__SET TASK__: Pull each line containing "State" out of the data and copy it.

[Items from a data source]
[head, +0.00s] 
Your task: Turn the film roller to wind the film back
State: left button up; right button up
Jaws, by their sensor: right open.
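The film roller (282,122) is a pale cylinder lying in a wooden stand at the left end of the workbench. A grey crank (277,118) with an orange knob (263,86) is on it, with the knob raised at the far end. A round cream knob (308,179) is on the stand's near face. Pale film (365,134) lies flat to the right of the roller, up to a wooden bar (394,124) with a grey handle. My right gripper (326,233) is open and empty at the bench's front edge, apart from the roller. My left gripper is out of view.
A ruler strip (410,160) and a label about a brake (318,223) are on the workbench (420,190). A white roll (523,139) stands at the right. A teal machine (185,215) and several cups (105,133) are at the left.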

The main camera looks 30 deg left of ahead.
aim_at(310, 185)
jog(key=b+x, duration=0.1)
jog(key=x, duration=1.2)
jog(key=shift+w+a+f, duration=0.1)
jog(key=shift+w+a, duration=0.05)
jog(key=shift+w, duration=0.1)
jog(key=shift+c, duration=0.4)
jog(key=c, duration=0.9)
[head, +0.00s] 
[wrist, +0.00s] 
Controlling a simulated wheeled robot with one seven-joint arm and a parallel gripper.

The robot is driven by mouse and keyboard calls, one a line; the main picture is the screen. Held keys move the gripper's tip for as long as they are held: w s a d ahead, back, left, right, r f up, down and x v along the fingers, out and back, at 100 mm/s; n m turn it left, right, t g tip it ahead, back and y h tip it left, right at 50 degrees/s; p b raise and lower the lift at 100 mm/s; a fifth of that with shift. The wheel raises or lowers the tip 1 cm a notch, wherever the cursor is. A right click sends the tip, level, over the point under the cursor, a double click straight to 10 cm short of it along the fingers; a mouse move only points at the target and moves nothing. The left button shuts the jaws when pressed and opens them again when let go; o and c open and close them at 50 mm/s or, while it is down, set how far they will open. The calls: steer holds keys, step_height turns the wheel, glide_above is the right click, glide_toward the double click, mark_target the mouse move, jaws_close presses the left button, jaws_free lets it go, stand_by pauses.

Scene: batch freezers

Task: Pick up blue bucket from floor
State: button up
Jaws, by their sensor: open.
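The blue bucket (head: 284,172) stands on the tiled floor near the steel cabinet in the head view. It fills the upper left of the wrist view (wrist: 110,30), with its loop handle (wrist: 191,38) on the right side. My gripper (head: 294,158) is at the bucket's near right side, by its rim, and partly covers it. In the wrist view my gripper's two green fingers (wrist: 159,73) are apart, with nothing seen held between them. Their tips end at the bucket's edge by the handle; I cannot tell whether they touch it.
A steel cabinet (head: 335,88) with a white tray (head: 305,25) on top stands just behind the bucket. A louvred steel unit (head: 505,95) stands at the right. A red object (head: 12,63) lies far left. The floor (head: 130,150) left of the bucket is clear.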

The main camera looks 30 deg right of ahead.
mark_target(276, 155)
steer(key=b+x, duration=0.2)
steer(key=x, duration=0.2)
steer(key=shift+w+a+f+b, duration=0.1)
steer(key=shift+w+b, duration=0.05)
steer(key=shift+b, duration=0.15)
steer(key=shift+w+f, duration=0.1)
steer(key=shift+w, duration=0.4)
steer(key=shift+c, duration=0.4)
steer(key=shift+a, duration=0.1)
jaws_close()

__RESULT OF THE TASK__:
State: left button up; right button up
State: button up

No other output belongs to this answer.